I missed the first band due to various factors, but I caught openers Days Away and House of Heroes. Days Away plays a pretty interesting mix of funk, chilled-out rock while also having a poppy, emoish side. However, this wasn't nasal screamo or fluffy posturing. This was good (their drummer was fantastic) albeit a little too jazzed out for my tastes. House of Heroes was good but something about them felt too calculated. When I mean calculated, I mean their songs, playing and what they wore all sounded/looked like they came from the school that over-tries to get on a major label. Not that this is an inheritantly bad thing, but they came across as a band that wants to appeal more to your teenage sister than anyone else.

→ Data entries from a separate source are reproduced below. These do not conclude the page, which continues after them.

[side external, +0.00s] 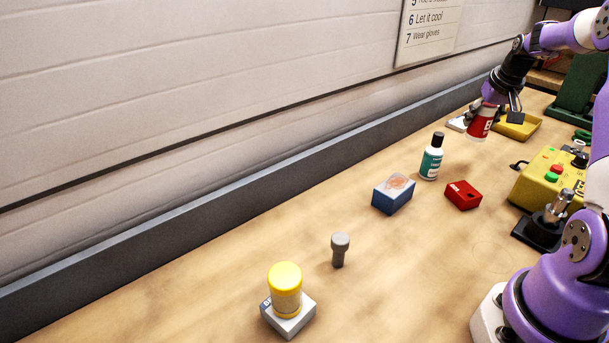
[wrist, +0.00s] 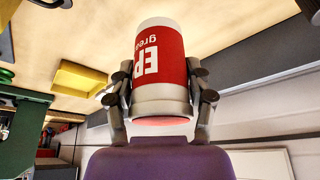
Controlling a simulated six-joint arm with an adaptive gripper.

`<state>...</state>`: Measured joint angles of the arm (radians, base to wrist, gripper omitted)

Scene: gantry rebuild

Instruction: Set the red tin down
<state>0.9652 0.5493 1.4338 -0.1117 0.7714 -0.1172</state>
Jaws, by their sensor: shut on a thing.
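The red tin (side external: 481,122), with white ends and white lettering on a red label, is at the far end of the bench in the side view. My gripper (side external: 492,107) is shut on it. In the wrist view the tin (wrist: 160,60) sits between the two fingers of my gripper (wrist: 160,82), one on each side of it. No clear contact shadow shows under the tin, and I cannot tell how far it is from the bench top (side external: 420,255).
A yellow tray (side external: 524,130) lies just behind the tin. A white-and-teal bottle (side external: 431,160), a blue box (side external: 393,198) and a red block (side external: 463,195) stand nearer. A yellow control box (side external: 545,185) is at right.

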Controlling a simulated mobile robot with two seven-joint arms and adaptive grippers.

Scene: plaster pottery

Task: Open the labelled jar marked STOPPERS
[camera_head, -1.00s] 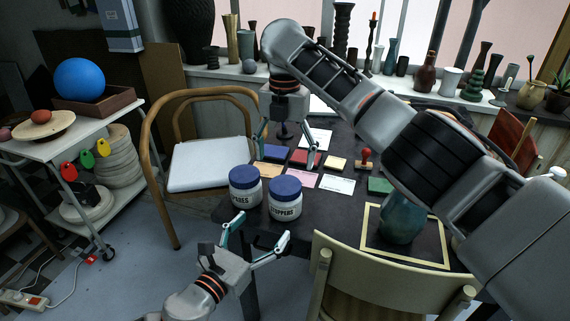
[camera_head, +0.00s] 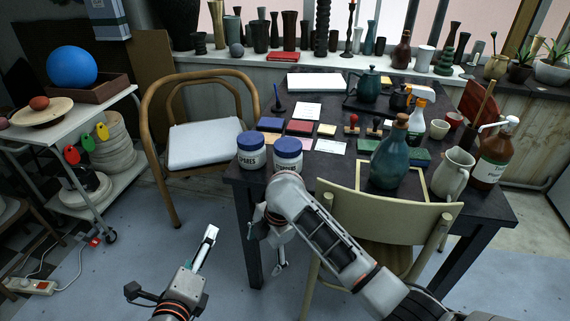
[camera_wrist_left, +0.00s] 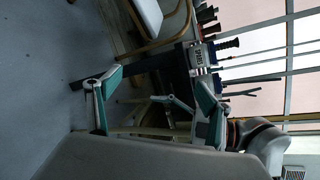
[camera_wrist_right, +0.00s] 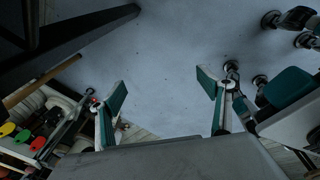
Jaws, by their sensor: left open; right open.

With Blackpool Lights, all I knew was "This Town's Disaster" via their MySpace page and through Eric's blog. Plus, I heard they did the great Get Up Kids track, "Forgive and Forget" live. Well, they played both songs and a whole slew of other prime tracks from This Town's Disaster last night. The audience had dwindled considerably after House of Heroes played, leaving a number of older Get Up Kids fans (including me and my friend Jeremy) to watch. The band made the most of it, but I started to think.
In my time of doing interviews with ex-bandmembers of the bands I'm spotlighting for the book, none of their new bands have played to large crowds at the shows I've seen. Maritime played to maybe 30-40 people at Hailey's two summers ago. The Firebird Band played to puzzled young 'uns at the Door while they played to decent sized-crowds at the Gypsy Tea Room and Rubber Gloves. It's not like I expect all of the fans of bands like Get Up Kids, the Promise Ring and Braid to follow their ex-members in a live setting, but the carry-over seems way less.
As I thought about this, something hit me as Blackpool was finishing up their set: even the Get Up Kids played to small crowds once, so last night's sparsely-attended show was nothing new for Jim. I think the same can be said to the ex-members of Braid, the Promise Ring and others. They remember what it was like to play for thousands of people, yet they aren't throwing a fit when not a lot of people show up at their current shows.
For me, I think the most I've ever played to was a couple hundred people at the Aardvark in Fort Worth with Voigt. I played plenty of shows before and after that to far less people. Playing to small crowds is a test to see how much you really want to play. Yes, it is a lot more fun to play to a crowd that is of a decent size, but you never forget the shows to two people and members of the other bands on the bill.